Мы ничего не знаем о том, сохранил ли «сын церковный» Иван верность православию, и вообще, уцелел ли он в последующих кровопролитиях Смуты. Но написанная для него книжечка не осталась только его личным достоянием. Сочинение безвестного московского приказчика вскоре уже читали и переписывали не только в Москве и не только в среде простонародья. Оно явилось первой не до конца осознанной попыткой создания оригинального русского начального учебника по Закону Божию и в этом качестве была весьма сочувственно принята грамотной частью народа. Правда, через 50 лет, когда патриарх Никон взялся за переделку древнерусских богослужебных обрядов, книжица, подробно описывающая эти обряды, стала восприниматься с официальной точки зрения как «раскольничья», но за то еще больше полюбилась старообрядцами. Как наследие дониконовской церковной старины она приобрела даже некоторый авторитет. Показателен факт, что самые влиятельные деятели беспоповской части старообрядчества – братья Андрей и Семен Денисовы и Феодосий Васильев – ссылались на нее в спорах по некоторым вопросам богослужебного характера. Братья Денисовы были ученейшими в богословии среди русских людей того времени (я имею в виду великороссов – как старообрядцев, так и никониан), в этом отношении они неизмеримо превосходили автора «Сына церковного». Но в их глазах этот автор был носителем идеализированно представляемого неповрежденного отеческого «древлего благочестия», не нарушенного еще никакими расколами и соблазнами. Для них, ощущавших себя современниками «антихристова царства», он был вестником из эпохи, когда, по словам одного беспоповского стихотворения, «всюду истина сияла».

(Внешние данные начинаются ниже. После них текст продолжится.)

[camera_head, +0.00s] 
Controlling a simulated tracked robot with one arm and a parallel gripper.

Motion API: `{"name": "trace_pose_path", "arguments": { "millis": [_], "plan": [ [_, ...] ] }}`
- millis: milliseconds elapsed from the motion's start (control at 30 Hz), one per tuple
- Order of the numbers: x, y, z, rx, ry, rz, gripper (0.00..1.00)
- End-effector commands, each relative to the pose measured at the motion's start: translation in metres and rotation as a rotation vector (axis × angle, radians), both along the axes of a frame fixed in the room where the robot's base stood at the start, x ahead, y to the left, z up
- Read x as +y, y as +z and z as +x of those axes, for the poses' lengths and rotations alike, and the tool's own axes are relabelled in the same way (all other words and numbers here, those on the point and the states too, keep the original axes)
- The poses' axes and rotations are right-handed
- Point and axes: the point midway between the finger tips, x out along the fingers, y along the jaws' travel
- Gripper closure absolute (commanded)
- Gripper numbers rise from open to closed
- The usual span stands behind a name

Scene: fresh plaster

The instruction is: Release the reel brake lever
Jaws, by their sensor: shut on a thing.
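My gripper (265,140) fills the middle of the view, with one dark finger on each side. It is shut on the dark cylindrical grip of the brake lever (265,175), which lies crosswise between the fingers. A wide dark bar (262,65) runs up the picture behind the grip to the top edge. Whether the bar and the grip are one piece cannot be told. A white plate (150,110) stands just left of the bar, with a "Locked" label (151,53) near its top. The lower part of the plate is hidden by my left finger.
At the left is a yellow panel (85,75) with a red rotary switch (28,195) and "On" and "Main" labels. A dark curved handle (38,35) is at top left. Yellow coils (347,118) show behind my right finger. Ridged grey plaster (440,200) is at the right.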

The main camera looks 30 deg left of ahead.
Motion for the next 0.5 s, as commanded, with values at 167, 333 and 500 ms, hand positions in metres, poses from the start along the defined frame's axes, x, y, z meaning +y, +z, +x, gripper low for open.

Как уже говорилось, в старообрядческих типографиях (или же в печатнях, принимавших старообрядческие заказы), на протяжении 2-й половины 18-го века и в первые годы 19-го вышло более десяти изданий «Сына церковного». В домах староверов эта книга и сегодня не редкость. Она по-прежнему пользуется большим уважением. Ссылки на нее имеются, например, в «Старообрядческом церковном календаре» за 1946 год.